Yale – Recipe from the ‘Old Waldorf Bar Guide’
An institution somewhere beyond Old Greenwich, where many young men go for the purpose of commuting to New York for weekends. The Bar used to be one of their “ports of call” and there they used to find many who in years past had gone to the same place and done the same things.
Dash of Orange Bitters
One-half Tom Gin
One-half Italian Vermuth
Stir; strain; a little Seltzer on top
The above almost sounds like those young students were drinking plenty before the age of 21 if they’re at Yale and stopping at the Waldorf for a weekend drink or two.

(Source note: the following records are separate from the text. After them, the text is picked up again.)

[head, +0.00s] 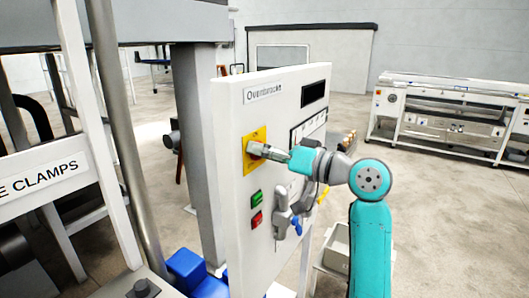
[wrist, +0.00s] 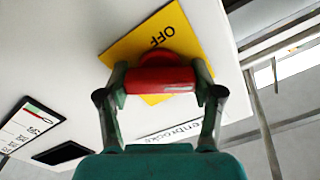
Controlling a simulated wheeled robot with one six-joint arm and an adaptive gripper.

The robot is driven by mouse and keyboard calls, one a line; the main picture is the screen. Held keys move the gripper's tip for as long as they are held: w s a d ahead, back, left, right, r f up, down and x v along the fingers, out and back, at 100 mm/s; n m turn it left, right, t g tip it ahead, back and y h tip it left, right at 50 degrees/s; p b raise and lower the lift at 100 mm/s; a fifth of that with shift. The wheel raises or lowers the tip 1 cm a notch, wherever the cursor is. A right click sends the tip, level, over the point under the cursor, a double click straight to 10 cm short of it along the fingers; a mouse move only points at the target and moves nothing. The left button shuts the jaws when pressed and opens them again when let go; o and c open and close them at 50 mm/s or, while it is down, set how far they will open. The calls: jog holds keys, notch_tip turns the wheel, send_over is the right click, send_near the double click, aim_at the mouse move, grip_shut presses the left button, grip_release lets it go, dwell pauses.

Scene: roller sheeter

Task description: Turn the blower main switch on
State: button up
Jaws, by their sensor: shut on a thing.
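The blower main switch is a red rotary handle (wrist: 160,78) on a yellow plate (head: 249,163) at the upper left of a white control panel (head: 230,220). In the wrist view the yellow plate (wrist: 172,25) looks tilted, and the word "OFF" shows beside the handle. My gripper (wrist: 161,84) is shut on the red handle, one finger at each end of it. In the head view my gripper (head: 268,152) reaches the plate from the right and hides the handle. The rest of the plate's lettering is hidden or too small to read.
A green button (head: 257,199) and a red button (head: 256,219) sit below the plate. A grey lever-like part (head: 284,218) juts from the panel below my wrist. A dark display (head: 314,91) is at the upper right. A grey column (head: 200,150) stands left of the panel.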

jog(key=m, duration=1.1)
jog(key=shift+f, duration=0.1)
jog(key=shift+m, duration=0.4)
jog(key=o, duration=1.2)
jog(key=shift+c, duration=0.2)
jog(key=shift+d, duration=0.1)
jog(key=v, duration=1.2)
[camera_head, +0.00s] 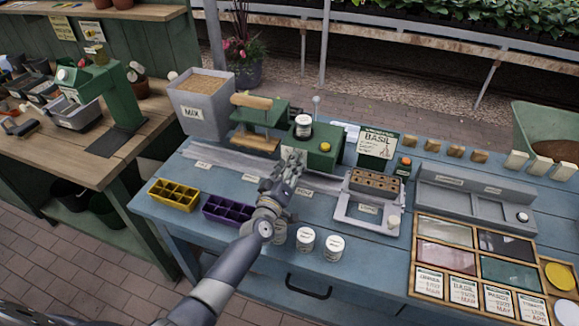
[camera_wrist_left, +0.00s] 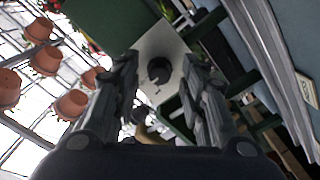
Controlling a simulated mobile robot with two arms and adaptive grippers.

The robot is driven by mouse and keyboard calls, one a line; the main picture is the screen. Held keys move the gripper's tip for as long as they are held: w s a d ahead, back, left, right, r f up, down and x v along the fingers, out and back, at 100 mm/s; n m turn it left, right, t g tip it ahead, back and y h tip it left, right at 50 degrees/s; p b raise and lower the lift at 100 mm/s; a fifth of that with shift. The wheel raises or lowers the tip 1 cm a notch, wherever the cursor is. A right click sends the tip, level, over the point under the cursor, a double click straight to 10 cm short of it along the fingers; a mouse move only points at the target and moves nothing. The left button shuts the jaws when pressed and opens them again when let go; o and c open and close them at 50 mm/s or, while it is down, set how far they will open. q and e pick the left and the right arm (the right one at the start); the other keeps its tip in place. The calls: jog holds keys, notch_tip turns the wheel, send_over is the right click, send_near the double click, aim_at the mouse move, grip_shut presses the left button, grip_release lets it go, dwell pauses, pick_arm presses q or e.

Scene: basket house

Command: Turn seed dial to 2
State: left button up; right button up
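A green machine box (camera_head: 322,158) stands on the blue table, with a white-lidded jar (camera_head: 303,126) and a yellow button (camera_head: 325,147) on top. My left gripper (camera_head: 293,158) is in front of the box's left front side and hides part of it. In the left wrist view, a dark round knob (camera_wrist_left: 159,70) on a pale plate (camera_wrist_left: 160,45) shows beyond and between the fingers. The left gripper (camera_wrist_left: 160,80) is open there, with a clear gap between its fingers. I cannot tell whether they touch the knob, and no dial numbers are readable. My right gripper is not in view.
A green press (camera_head: 259,115) and a grey MIX bin (camera_head: 201,105) stand left of the box. Yellow (camera_head: 174,194) and purple (camera_head: 228,210) seed trays and white-lidded jars (camera_head: 334,246) lie near the front. A tray stand (camera_head: 372,202) is to the right.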

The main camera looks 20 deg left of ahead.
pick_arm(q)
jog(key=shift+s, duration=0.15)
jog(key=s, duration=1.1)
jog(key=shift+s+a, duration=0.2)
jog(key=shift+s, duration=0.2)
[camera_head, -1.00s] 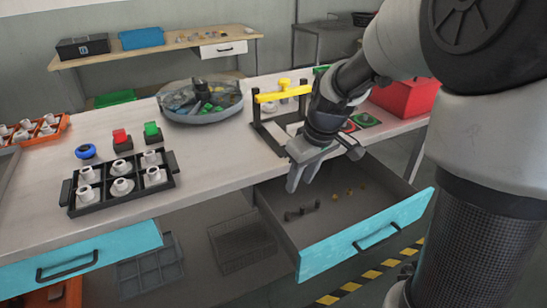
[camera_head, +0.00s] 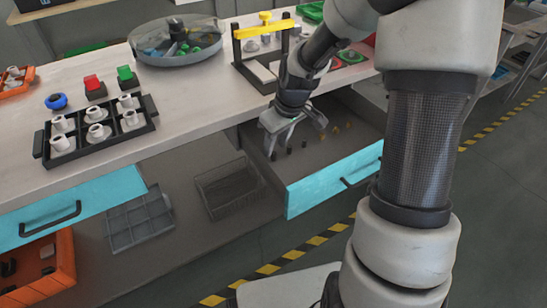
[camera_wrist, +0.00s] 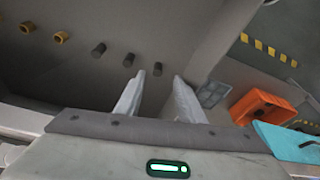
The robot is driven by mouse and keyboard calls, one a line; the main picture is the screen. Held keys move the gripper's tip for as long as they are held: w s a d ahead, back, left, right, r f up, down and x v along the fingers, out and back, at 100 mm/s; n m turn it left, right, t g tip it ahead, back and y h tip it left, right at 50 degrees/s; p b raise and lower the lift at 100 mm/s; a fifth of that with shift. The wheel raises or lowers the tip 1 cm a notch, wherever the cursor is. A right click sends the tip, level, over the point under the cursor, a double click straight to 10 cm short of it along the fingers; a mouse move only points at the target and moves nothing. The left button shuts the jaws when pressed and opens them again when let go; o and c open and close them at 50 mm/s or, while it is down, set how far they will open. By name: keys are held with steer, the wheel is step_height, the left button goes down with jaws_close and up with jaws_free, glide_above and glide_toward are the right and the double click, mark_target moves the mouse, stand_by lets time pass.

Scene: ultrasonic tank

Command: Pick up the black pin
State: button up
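Several small black pins stand in the open drawer. The wrist view shows three in a row: a left pin (camera_wrist: 98,49), a middle pin (camera_wrist: 128,60) and a right pin (camera_wrist: 157,69). They also show as small dark pins (camera_head: 289,151) in the head view. My gripper (camera_head: 294,140) is over the drawer, pointing down, with its fingers spread and nothing held. In the wrist view, the right pin appears between the fingertips of my gripper (camera_wrist: 159,76); the fingers look apart from it. I cannot tell the exact height above it.
The drawer has a turquoise front (camera_head: 335,179) and grey walls around the pins. Brass rings (camera_wrist: 61,37) lie beyond the pins. The workbench (camera_head: 195,110) edge is close to my gripper, with a yellow-barred stand (camera_head: 263,30) above. A wire basket (camera_head: 228,190) sits below left.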

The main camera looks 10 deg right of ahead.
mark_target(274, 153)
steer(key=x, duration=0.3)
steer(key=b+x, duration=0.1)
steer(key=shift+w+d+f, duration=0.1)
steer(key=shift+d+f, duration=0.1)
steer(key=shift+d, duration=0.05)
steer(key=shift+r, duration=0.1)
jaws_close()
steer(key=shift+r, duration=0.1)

Laws in the states were very relaxed about all things to do with drinking right up until prohibition, one of the few new fully enforced laws to come out of repeal in 1933, after 14 year of speakeasies locating close to schools to target students was a new minimum drinking age. This wasn’t as set in stone at 21 as I previously thought, it was set at 21 as that was the voting age, when this was dropped to 18 so was the drinking age. This remained at various levels state to state until 1984 when the government simply said that any state that didn’t increase minimum age to 21 would receive 10% less funding for highways, in an attempt to combat drink driving accidents. This is the first time I’ve really thought about how this impacted drinking in bars in the states, from hazy memory bars made a lot of money from me while I was at university, in some respects it must be a lot tougher in the US owning a bar with a smaller section of population able to pop in for a drink.
The drink itself isn’t a bad one, its very easy drinking, with both a lower amount of alcohol in from the proportion of vermouth, and the soda. Its not particularly memorable, but certainly not the worst drink I’ve had this year.